Find an alternative location for the hive. The spot should preferably be two miles away to prevent the worker bees from returning to the original site and to ensure that they are in proximity to flowering plants for nectar and pollen collection.

Wear bee-proof clothing. Wear light-colored and smooth-textured clothing as bees are known to be aggravated by dark-colors and rough clothing. Suitable clothing includes a beekeeper's veil and leather gloves for face and hand protection. A bee smoker or burning incense can calm the bees and decrease the likelihood of them stinging.

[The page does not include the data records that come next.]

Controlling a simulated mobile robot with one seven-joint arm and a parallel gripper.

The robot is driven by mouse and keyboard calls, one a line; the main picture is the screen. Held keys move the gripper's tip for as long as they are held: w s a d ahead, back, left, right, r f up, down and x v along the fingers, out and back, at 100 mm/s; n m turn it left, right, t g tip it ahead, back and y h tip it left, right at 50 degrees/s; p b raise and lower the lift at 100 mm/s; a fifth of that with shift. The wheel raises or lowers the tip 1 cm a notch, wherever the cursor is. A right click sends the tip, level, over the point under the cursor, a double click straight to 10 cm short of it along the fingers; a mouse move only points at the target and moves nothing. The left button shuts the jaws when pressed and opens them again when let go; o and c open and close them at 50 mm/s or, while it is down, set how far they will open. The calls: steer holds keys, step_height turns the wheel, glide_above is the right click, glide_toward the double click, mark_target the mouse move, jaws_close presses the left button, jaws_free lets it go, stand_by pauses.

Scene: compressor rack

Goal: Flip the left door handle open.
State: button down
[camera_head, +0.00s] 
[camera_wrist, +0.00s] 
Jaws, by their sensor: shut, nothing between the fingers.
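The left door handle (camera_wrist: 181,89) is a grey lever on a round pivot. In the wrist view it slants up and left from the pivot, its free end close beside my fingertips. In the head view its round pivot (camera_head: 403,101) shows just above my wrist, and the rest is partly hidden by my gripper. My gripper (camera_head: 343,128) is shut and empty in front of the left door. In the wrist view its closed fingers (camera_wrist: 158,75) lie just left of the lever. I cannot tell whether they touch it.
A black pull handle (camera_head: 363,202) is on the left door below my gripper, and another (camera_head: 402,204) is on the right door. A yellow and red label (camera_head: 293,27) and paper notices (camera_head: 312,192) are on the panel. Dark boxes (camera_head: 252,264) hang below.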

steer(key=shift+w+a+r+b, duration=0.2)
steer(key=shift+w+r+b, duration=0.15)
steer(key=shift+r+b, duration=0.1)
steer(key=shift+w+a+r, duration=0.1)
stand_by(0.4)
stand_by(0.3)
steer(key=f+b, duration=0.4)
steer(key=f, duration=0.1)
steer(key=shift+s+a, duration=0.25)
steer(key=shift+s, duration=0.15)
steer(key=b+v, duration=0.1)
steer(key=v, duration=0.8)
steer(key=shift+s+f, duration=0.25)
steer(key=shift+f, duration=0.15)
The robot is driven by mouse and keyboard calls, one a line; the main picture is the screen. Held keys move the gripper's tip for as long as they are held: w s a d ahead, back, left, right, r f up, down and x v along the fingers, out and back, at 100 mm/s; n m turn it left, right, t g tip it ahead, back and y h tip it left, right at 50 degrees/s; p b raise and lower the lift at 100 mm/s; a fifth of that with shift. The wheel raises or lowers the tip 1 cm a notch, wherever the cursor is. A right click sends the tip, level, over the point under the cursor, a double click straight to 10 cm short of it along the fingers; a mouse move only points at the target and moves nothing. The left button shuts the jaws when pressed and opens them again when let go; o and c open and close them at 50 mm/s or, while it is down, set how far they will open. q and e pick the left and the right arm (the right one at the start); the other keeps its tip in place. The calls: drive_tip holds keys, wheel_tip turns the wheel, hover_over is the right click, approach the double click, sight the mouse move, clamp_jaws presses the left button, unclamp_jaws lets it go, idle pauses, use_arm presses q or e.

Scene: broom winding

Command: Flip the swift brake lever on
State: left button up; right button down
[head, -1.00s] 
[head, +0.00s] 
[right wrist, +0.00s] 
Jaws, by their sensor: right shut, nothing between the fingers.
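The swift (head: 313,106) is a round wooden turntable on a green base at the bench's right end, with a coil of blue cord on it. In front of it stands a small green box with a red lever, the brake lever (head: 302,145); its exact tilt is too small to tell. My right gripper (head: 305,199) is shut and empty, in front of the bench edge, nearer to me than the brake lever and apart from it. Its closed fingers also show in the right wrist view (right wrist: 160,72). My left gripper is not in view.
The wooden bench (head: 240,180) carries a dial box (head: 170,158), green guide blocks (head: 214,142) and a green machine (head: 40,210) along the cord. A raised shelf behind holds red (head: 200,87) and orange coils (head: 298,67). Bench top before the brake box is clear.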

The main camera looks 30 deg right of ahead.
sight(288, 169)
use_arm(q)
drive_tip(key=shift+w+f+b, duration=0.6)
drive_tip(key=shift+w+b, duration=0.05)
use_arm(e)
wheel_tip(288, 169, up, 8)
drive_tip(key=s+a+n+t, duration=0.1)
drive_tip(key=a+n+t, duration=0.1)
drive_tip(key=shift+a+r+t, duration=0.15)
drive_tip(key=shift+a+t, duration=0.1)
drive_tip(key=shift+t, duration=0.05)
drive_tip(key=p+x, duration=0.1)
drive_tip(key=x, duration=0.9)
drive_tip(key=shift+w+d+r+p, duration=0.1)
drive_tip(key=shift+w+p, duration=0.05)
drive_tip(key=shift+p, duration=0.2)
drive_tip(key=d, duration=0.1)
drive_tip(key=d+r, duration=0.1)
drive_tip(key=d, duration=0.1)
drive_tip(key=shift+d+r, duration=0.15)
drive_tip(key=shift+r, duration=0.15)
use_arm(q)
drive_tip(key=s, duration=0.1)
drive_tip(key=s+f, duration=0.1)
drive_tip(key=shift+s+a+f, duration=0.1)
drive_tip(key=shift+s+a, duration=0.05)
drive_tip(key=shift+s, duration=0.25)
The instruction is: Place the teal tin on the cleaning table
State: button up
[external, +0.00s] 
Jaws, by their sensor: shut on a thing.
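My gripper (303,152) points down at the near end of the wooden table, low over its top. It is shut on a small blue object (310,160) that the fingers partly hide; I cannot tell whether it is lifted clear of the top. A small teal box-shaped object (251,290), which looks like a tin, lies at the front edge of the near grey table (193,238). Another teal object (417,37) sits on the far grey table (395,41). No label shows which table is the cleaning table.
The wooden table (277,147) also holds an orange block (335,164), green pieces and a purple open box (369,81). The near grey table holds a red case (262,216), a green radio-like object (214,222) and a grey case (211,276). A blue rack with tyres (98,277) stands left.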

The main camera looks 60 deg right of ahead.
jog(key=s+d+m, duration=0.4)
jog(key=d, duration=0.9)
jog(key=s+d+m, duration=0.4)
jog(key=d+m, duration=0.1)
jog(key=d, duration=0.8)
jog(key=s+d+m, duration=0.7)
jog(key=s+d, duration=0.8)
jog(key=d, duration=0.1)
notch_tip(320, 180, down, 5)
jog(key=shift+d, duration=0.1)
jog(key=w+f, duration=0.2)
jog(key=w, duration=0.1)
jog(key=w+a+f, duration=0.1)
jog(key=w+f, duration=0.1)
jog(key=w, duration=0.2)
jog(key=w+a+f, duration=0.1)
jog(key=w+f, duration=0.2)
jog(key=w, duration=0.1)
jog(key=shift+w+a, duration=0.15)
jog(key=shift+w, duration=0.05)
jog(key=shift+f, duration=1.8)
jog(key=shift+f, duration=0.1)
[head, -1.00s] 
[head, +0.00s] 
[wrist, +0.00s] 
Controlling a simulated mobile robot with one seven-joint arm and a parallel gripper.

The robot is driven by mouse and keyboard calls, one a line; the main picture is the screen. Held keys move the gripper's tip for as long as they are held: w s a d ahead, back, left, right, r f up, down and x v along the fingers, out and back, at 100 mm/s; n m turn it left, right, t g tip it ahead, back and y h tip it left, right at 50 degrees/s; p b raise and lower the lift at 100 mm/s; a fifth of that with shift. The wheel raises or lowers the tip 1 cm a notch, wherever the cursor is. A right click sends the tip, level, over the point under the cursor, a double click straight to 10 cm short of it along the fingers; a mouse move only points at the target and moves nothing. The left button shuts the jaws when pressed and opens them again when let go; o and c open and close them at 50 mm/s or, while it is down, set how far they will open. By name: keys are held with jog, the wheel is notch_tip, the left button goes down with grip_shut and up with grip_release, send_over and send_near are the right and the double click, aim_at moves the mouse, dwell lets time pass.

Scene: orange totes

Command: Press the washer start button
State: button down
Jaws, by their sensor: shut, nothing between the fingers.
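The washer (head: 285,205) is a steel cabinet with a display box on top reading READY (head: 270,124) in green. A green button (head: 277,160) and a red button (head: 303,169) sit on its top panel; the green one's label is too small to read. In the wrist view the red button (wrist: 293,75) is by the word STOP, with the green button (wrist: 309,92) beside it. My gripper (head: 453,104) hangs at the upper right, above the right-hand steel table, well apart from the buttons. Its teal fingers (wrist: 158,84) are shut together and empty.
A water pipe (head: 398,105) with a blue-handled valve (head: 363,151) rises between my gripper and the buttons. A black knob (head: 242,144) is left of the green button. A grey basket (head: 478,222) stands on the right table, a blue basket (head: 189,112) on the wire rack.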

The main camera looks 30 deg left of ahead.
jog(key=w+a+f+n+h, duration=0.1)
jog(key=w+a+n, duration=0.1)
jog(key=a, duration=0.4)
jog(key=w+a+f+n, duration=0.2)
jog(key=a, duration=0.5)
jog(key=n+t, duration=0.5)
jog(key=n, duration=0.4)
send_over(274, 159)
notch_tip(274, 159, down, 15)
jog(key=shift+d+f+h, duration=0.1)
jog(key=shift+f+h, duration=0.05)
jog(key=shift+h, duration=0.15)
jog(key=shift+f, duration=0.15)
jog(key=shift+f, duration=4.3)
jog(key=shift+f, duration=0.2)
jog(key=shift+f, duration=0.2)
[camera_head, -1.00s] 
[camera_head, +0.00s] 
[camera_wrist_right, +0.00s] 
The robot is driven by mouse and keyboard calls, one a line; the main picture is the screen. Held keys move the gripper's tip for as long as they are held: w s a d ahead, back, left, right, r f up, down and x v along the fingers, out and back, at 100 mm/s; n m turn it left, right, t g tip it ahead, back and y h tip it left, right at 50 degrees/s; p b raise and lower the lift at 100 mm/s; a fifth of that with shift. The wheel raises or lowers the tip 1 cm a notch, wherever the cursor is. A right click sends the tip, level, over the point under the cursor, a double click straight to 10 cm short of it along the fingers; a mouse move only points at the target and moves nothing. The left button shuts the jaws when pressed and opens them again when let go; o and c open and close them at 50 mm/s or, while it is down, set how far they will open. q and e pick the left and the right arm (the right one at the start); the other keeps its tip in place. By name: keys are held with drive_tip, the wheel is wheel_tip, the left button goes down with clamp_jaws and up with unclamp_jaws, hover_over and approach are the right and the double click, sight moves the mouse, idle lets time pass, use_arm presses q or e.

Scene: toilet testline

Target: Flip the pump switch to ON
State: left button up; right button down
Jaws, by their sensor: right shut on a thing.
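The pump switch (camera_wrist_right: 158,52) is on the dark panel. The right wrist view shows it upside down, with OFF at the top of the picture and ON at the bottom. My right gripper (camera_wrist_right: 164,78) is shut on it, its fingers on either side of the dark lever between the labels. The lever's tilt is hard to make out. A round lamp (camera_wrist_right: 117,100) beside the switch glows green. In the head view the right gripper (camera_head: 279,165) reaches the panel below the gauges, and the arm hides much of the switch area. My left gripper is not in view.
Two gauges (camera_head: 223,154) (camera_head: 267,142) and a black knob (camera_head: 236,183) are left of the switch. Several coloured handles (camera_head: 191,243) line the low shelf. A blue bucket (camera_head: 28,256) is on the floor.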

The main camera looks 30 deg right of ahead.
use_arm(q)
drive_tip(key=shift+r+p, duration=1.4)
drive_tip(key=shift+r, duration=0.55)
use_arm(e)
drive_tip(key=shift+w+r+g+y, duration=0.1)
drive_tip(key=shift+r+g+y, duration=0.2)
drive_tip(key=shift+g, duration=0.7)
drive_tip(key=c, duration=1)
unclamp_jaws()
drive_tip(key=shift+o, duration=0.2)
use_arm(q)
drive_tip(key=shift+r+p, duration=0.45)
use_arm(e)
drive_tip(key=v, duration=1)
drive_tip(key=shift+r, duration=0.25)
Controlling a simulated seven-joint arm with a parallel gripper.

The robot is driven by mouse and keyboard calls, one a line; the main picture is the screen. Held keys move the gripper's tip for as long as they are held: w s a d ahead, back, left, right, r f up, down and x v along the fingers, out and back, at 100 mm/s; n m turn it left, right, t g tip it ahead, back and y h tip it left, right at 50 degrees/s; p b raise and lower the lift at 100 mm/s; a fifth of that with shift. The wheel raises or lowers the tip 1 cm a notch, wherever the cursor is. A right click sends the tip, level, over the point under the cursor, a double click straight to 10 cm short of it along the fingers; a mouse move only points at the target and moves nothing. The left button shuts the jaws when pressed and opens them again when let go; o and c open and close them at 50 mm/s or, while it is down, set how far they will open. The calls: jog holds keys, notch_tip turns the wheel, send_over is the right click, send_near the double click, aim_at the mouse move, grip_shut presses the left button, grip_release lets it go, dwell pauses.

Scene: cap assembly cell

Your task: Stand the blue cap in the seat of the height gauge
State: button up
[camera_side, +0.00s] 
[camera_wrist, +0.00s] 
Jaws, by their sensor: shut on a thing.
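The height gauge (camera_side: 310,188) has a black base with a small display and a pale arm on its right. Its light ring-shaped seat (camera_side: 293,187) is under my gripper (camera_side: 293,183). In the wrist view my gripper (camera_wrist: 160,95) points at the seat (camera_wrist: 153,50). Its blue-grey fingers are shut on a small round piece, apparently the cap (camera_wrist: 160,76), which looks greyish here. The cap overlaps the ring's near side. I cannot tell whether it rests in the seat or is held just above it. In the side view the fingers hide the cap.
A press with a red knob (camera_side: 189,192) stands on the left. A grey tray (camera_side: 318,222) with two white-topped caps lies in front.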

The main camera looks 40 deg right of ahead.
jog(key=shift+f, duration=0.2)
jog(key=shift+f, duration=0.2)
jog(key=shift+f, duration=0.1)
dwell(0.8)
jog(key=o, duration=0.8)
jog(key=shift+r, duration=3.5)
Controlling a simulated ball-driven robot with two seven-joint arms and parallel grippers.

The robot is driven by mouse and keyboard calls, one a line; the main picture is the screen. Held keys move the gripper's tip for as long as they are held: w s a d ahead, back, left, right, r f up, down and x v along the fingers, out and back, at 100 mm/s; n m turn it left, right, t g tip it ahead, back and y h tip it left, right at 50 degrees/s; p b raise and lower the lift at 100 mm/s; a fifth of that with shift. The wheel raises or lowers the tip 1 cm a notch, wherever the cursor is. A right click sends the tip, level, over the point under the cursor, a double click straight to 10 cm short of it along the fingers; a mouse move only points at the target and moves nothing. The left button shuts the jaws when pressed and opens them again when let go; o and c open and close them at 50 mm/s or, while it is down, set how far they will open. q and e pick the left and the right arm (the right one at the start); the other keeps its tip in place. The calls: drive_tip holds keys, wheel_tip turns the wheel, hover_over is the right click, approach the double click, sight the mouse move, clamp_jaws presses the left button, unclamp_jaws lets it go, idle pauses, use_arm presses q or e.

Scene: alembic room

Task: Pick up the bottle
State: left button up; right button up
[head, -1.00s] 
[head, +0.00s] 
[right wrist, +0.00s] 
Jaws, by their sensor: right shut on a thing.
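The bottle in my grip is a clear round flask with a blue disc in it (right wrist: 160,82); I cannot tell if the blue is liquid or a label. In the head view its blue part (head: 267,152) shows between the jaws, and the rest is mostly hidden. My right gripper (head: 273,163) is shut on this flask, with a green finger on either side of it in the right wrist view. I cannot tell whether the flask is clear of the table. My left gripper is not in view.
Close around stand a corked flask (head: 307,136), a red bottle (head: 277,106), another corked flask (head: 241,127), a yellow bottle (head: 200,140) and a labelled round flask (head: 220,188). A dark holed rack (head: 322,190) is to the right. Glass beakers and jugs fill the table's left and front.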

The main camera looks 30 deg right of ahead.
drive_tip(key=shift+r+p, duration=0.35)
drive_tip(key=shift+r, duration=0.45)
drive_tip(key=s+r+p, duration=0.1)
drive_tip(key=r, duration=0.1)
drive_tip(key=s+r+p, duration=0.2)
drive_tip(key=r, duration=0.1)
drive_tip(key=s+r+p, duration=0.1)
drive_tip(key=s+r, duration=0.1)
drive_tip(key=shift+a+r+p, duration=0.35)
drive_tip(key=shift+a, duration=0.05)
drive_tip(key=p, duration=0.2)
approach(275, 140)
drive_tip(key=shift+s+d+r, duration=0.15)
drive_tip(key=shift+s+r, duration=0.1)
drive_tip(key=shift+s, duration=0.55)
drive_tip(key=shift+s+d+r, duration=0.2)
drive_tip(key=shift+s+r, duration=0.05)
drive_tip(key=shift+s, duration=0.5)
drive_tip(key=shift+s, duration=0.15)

Use simple tools. If you find the hive in a tree in your property, slit open the affected section of the branch housing the hive. You can then transfer the exposed comb and bees to a bee box or ceramic pot with a lid. If you find a beehive in a cavity of a wall, expose the beehive by removing the paneling or enlarging the cavity before using simple tools such as a spade or shovel to carefully dislocate the hive. Once dislocated, quickly place the hive in the box or pot and cover it. Ensure that the hive is not tipped or the nectar pots will spill. Take the hive to a location where the bees can pollinate and thrive.

3. Call a bee specialist

If all else fails, consider hiring a bee specialist. A bee removal expert has the right training, expertise and equipment needed for safe bee removal and relocation without posing any threat to the homeowner or the bees. Ensure that the bee removal expert you hire has the right license and insurance to perform the bee removal operation.